June 19, 2017 — Editor’s Note: At the request of the Department of the Interior, Saving Seafood’s National Coalition for Fishing Communities helped facilitate a meeting between Interior Secretary Ryan Zinke and over 20 representatives of the commercial fishing industry. The meeting also included staff members from the offices of Senators Elizabeth Warren (D-MA), Ed Markey (D-MA), and Sheldon Whitehouse (D-RI):
Capping off a four-day New England tour, US Secretary of the Interior Ryan Zinke visited Boston Friday to meet with local scientists and fishermen in his review of the East Coast’s only — and highly controversial — marine monument.
The Northeast Canyons and Seamounts Marine National Monument, located approximately 130 miles off the coast of Cape Cod, covers more than 4,000 square miles.
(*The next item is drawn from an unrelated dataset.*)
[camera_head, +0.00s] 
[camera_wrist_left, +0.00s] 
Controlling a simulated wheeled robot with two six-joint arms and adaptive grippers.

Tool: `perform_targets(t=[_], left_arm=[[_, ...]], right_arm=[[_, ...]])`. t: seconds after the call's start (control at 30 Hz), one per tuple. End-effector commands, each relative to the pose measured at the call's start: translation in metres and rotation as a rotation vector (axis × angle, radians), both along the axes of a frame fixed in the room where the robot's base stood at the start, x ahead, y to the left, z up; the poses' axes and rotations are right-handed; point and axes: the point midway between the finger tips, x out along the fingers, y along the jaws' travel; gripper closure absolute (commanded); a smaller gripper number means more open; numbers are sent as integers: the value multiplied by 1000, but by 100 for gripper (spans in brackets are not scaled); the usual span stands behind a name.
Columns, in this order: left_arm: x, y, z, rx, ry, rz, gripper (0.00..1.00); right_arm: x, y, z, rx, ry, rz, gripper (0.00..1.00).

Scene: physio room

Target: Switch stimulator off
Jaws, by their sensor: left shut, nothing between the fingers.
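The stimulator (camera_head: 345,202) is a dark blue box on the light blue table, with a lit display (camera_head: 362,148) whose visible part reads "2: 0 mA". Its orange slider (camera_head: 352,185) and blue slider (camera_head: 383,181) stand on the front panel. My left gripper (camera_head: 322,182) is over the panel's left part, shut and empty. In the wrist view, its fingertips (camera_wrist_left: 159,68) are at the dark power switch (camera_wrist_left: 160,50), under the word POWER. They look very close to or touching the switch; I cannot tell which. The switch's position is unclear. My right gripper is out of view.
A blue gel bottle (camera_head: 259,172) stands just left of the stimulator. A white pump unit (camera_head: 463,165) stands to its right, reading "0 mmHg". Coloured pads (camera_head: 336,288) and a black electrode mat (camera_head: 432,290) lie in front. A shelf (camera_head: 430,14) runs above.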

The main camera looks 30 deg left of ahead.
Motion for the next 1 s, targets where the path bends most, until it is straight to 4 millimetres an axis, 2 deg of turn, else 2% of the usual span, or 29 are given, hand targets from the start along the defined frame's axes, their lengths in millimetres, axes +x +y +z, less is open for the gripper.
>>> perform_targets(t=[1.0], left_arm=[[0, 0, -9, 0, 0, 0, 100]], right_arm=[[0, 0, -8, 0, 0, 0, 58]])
It includes three underwater canyons and four seamounts — mountains rising from the ocean floor —housing dozens of deep-sea corals and several species of endangered whales.
Former president Barack Obama proclaimed the area the country’s first marine national monument in the Atlantic Ocean in September 2016. The Antiquities Act, signed into law in 1906 by national parks champion Theodore Roosevelt, grants presidents unilateral authority to establish national monuments on federal land.
But now, under President Trump, the fate of the underwater zone is in doubt.
Trump signed an executive order in April directing Zinke to review all national monuments designated over the past 21 years, calling the practice of using executive authority to designate such monuments an “abusive practice.”
Zinke met with scientists from the New England Aquarium and the Massachusetts marine monument’s superintendent from the US Fish and Wildlife Service in the morning, before heading to a roundtable with local fishermen.
“Right now, I’m in the information collection stage, so everything is on the table,” Zinke said.